[Rows from a robot dataset]

----

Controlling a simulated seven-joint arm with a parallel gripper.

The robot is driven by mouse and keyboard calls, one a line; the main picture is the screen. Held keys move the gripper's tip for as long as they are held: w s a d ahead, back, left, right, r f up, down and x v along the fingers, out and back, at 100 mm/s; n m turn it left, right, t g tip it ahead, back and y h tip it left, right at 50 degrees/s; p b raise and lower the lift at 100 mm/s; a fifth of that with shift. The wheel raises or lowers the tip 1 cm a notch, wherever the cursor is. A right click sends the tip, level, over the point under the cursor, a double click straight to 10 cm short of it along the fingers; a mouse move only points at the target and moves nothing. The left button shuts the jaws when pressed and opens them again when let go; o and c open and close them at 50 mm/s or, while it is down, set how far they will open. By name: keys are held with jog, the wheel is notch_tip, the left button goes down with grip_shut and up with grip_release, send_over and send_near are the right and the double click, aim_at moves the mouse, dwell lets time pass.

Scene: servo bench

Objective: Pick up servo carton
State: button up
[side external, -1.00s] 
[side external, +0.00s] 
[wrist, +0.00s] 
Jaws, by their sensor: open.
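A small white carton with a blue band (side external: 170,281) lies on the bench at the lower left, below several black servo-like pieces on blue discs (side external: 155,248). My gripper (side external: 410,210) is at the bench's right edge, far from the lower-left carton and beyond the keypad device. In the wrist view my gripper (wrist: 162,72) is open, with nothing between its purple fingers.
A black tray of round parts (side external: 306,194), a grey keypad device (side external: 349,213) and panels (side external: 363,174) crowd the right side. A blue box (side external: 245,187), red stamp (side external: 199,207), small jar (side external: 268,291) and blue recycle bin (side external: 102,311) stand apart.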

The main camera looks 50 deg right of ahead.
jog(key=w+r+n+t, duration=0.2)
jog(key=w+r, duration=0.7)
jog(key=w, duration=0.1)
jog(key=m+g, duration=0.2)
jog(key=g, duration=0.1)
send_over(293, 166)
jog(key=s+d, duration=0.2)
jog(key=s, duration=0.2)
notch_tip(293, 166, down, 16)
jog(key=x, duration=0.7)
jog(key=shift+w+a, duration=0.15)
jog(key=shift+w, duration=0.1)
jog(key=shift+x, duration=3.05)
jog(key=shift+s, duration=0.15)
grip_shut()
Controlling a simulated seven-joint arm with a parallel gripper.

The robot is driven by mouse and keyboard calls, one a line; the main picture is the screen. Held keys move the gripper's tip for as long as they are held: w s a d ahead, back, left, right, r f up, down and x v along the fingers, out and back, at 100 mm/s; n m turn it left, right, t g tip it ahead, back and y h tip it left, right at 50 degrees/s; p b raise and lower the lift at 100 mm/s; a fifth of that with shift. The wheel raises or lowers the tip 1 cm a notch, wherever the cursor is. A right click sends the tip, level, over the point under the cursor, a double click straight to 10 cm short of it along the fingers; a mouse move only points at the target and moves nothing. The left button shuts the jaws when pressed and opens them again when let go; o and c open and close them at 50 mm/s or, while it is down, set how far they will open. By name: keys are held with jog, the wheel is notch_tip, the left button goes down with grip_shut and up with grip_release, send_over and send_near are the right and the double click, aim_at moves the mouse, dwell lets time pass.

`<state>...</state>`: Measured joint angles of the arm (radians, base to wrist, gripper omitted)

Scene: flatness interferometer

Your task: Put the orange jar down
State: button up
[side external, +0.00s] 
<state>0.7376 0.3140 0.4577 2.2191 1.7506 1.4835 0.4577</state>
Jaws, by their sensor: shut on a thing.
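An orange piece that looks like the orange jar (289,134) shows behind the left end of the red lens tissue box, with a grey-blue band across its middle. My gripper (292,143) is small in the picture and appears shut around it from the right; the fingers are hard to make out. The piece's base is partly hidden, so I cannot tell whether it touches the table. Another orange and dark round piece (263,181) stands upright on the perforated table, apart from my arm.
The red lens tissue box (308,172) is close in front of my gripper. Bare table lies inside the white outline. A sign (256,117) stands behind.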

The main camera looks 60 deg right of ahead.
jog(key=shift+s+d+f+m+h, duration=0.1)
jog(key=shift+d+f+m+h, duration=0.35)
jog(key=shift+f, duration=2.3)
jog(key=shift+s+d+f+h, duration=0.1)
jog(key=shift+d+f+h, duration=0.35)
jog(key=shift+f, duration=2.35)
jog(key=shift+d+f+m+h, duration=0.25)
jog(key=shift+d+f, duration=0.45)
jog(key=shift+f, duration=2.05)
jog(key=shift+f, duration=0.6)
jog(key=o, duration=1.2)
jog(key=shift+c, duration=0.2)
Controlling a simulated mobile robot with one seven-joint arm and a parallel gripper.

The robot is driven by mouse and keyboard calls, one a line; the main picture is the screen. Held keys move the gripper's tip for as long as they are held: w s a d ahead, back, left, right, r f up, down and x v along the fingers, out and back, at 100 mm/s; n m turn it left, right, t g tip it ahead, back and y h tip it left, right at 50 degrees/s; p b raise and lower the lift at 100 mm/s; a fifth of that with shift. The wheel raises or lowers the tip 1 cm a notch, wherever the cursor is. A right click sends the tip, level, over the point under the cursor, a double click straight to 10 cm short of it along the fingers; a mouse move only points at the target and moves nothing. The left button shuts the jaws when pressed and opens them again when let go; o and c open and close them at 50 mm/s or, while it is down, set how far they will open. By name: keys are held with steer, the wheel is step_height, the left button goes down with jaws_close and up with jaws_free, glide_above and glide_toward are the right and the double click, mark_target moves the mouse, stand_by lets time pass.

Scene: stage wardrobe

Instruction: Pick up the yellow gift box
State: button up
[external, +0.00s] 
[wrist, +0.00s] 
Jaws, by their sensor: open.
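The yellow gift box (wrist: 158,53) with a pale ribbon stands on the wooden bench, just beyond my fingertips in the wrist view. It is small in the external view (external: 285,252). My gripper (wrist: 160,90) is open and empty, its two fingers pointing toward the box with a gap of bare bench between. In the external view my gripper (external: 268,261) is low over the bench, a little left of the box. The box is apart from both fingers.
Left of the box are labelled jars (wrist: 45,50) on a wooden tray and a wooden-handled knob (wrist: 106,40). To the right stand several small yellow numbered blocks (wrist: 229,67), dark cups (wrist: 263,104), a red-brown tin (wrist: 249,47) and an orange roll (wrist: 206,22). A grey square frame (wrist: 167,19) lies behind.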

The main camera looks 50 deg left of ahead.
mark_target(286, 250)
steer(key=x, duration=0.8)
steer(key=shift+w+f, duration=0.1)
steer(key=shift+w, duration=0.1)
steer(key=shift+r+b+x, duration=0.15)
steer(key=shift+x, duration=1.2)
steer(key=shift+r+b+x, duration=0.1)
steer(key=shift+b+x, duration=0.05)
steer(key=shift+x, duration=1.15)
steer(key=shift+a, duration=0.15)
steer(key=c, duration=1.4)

----

Goal of the exercise -> Every line above should be written out again exactly as it stands.

Written answer ->
Controlling a simulated seven-joint arm with a parallel gripper.

The robot is driven by mouse and keyboard calls, one a line; the main picture is the screen. Held keys move the gripper's tip for as long as they are held: w s a d ahead, back, left, right, r f up, down and x v along the fingers, out and back, at 100 mm/s; n m turn it left, right, t g tip it ahead, back and y h tip it left, right at 50 degrees/s; p b raise and lower the lift at 100 mm/s; a fifth of that with shift. The wheel raises or lowers the tip 1 cm a notch, wherever the cursor is. A right click sends the tip, level, over the point under the cursor, a double click straight to 10 cm short of it along the fingers; a mouse move only points at the target and moves nothing. The left button shuts the jaws when pressed and opens them again when let go; o and c open and close them at 50 mm/s or, while it is down, set how far they will open. By name: keys are held with jog, the wheel is notch_tip, the left button goes down with grip_shut and up with grip_release, send_over and send_near are the right and the double click, aim_at moves the mouse, dwell lets time pass.

Scene: servo bench

Objective: Pick up servo carton
State: button up
[side external, -1.00s] 
[side external, +0.00s] 
[wrist, +0.00s] 
Jaws, by their sensor: open.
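A small white carton with a blue band (side external: 170,281) lies on the bench at the lower left, below several black servo-like pieces on blue discs (side external: 155,248). My gripper (side external: 410,210) is at the bench's right edge, far from the lower-left carton and beyond the keypad device. In the wrist view my gripper (wrist: 162,72) is open, with nothing between its purple fingers.
A black tray of round parts (side external: 306,194), a grey keypad device (side external: 349,213) and panels (side external: 363,174) crowd the right side. A blue box (side external: 245,187), red stamp (side external: 199,207), small jar (side external: 268,291) and blue recycle bin (side external: 102,311) stand apart.

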The main camera looks 50 deg right of ahead.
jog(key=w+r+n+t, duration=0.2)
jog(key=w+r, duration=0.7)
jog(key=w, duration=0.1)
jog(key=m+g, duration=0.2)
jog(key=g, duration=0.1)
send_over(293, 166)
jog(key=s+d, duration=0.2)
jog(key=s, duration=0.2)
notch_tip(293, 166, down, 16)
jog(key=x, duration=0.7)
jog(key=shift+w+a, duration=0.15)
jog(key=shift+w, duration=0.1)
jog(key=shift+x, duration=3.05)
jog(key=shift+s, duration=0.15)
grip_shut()
Controlling a simulated seven-joint arm with a parallel gripper.

The robot is driven by mouse and keyboard calls, one a line; the main picture is the screen. Held keys move the gripper's tip for as long as they are held: w s a d ahead, back, left, right, r f up, down and x v along the fingers, out and back, at 100 mm/s; n m turn it left, right, t g tip it ahead, back and y h tip it left, right at 50 degrees/s; p b raise and lower the lift at 100 mm/s; a fifth of that with shift. The wheel raises or lowers the tip 1 cm a notch, wherever the cursor is. A right click sends the tip, level, over the point under the cursor, a double click straight to 10 cm short of it along the fingers; a mouse move only points at the target and moves nothing. The left button shuts the jaws when pressed and opens them again when let go; o and c open and close them at 50 mm/s or, while it is down, set how far they will open. By name: keys are held with jog, the wheel is notch_tip, the left button goes down with grip_shut and up with grip_release, send_over and send_near are the right and the double click, aim_at moves the mouse, dwell lets time pass.

`<state>...</state>`: Measured joint angles of the arm (radians, base to wrist, gripper omitted)

Scene: flatness interferometer

Your task: Put the orange jar down
State: button up
[side external, +0.00s] 
<state>0.7376 0.3140 0.4577 2.2191 1.7506 1.4835 0.4577</state>
Jaws, by their sensor: shut on a thing.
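An orange piece that looks like the orange jar (289,134) shows behind the left end of the red lens tissue box, with a grey-blue band across its middle. My gripper (292,143) is small in the picture and appears shut around it from the right; the fingers are hard to make out. The piece's base is partly hidden, so I cannot tell whether it touches the table. Another orange and dark round piece (263,181) stands upright on the perforated table, apart from my arm.
The red lens tissue box (308,172) is close in front of my gripper. Bare table lies inside the white outline. A sign (256,117) stands behind.

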The main camera looks 60 deg right of ahead.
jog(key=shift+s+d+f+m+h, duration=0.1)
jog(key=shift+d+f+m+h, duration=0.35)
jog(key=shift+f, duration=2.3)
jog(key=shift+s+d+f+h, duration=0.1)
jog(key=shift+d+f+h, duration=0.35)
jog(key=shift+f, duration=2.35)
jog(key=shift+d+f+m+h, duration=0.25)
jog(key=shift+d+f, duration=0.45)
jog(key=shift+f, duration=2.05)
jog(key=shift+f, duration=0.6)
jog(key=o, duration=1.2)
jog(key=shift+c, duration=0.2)
Controlling a simulated mobile robot with one seven-joint arm and a parallel gripper.

The robot is driven by mouse and keyboard calls, one a line; the main picture is the screen. Held keys move the gripper's tip for as long as they are held: w s a d ahead, back, left, right, r f up, down and x v along the fingers, out and back, at 100 mm/s; n m turn it left, right, t g tip it ahead, back and y h tip it left, right at 50 degrees/s; p b raise and lower the lift at 100 mm/s; a fifth of that with shift. The wheel raises or lowers the tip 1 cm a notch, wherever the cursor is. A right click sends the tip, level, over the point under the cursor, a double click straight to 10 cm short of it along the fingers; a mouse move only points at the target and moves nothing. The left button shuts the jaws when pressed and opens them again when let go; o and c open and close them at 50 mm/s or, while it is down, set how far they will open. By name: keys are held with steer, the wheel is step_height, the left button goes down with jaws_close and up with jaws_free, glide_above and glide_toward are the right and the double click, mark_target moves the mouse, stand_by lets time pass.

Scene: stage wardrobe

Instruction: Pick up the yellow gift box
State: button up
[external, +0.00s] 
[wrist, +0.00s] 
Jaws, by their sensor: open.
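The yellow gift box (wrist: 158,53) with a pale ribbon stands on the wooden bench, just beyond my fingertips in the wrist view. It is small in the external view (external: 285,252). My gripper (wrist: 160,90) is open and empty, its two fingers pointing toward the box with a gap of bare bench between. In the external view my gripper (external: 268,261) is low over the bench, a little left of the box. The box is apart from both fingers.
Left of the box are labelled jars (wrist: 45,50) on a wooden tray and a wooden-handled knob (wrist: 106,40). To the right stand several small yellow numbered blocks (wrist: 229,67), dark cups (wrist: 263,104), a red-brown tin (wrist: 249,47) and an orange roll (wrist: 206,22). A grey square frame (wrist: 167,19) lies behind.

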The main camera looks 50 deg left of ahead.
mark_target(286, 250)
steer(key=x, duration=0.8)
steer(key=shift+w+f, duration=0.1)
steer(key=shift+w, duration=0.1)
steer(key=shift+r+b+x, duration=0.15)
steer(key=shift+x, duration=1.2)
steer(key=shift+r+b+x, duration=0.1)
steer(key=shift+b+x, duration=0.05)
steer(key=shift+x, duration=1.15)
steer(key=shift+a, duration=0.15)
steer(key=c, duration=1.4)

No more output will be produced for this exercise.